3. Expose your children to the Qur`an. By this I don’t mean sit there and force them to keep reciting and repeating. Just make sure that there is recitation of the Quran in your home. Let them hear Quran being recited in beautiful voices. Read the Quran yourself regularly, and make sure you read aloud so that your children can hear. Being in an environment where one regularly listens to and recites the Quran has a strong effect on the child’s life. This also helps to create a connection between them and the Arabic language, and instill a love for it in their hearts, because it is an important key to understanding and loving Islam.

4. Develop an attachment to the mosque. Take your children (especially sons) to Jummah if/when possible. You can go as a family or you can have your husband take them. This is a great time to introduce and teach proper mosque etiquette. Encourage them to sit quietly beside you, rather than allowing them to run up and down the rows disturbing others. It may be helpful to bring a quiet activity such as a puzzle or books to keep your child busy.

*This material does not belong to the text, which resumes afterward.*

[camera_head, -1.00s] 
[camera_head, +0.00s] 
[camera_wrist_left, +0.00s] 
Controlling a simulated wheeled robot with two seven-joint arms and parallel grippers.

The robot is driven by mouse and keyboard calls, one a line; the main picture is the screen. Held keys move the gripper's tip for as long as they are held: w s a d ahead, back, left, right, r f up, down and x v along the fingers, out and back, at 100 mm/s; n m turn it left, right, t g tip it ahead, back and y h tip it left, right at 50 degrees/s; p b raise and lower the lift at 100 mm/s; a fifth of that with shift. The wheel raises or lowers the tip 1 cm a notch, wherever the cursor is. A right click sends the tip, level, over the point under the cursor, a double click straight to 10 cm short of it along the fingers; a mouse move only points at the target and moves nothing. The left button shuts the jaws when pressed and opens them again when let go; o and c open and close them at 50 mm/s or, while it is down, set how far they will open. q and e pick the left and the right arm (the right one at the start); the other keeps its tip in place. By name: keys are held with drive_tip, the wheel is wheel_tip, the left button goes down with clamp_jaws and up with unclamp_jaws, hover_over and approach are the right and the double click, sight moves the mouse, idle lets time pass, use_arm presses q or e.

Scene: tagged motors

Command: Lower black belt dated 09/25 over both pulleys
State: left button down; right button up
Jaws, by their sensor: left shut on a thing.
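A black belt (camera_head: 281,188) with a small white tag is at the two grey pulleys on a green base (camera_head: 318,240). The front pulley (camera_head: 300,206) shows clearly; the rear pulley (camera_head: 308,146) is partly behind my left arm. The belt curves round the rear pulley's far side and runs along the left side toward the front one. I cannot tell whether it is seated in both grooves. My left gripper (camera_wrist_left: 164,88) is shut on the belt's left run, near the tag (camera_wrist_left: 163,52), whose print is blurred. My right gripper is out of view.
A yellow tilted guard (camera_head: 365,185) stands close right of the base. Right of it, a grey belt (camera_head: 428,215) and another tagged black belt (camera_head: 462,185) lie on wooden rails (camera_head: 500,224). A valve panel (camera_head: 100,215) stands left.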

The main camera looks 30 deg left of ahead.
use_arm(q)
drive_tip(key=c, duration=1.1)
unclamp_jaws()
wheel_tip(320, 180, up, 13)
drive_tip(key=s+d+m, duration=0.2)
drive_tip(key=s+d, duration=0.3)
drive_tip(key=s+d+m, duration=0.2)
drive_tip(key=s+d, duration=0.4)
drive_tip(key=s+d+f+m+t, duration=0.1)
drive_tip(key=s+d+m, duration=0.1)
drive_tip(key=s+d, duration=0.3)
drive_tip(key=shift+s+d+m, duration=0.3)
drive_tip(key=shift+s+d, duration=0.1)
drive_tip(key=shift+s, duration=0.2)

5. Pray and practice your Ibadah in front of them. The Prophet (sa) has told us to teach those who reach the age of seven to pray and to make them do it; before this age they may be taught but not by way of making them do it. A child that young doesn’t have to pray, but develop a habit of having them beside you when you pray. Lay out a prayer mat for them to sit on while you pray.

Be mindful that young children absorb everything around them. Their ears and eyes are always listening and watching and taking everything in, even when you think they aren’t. Include them in your acts of Ibadah.

Insha’Allah I hope this helps! Happy Parenting!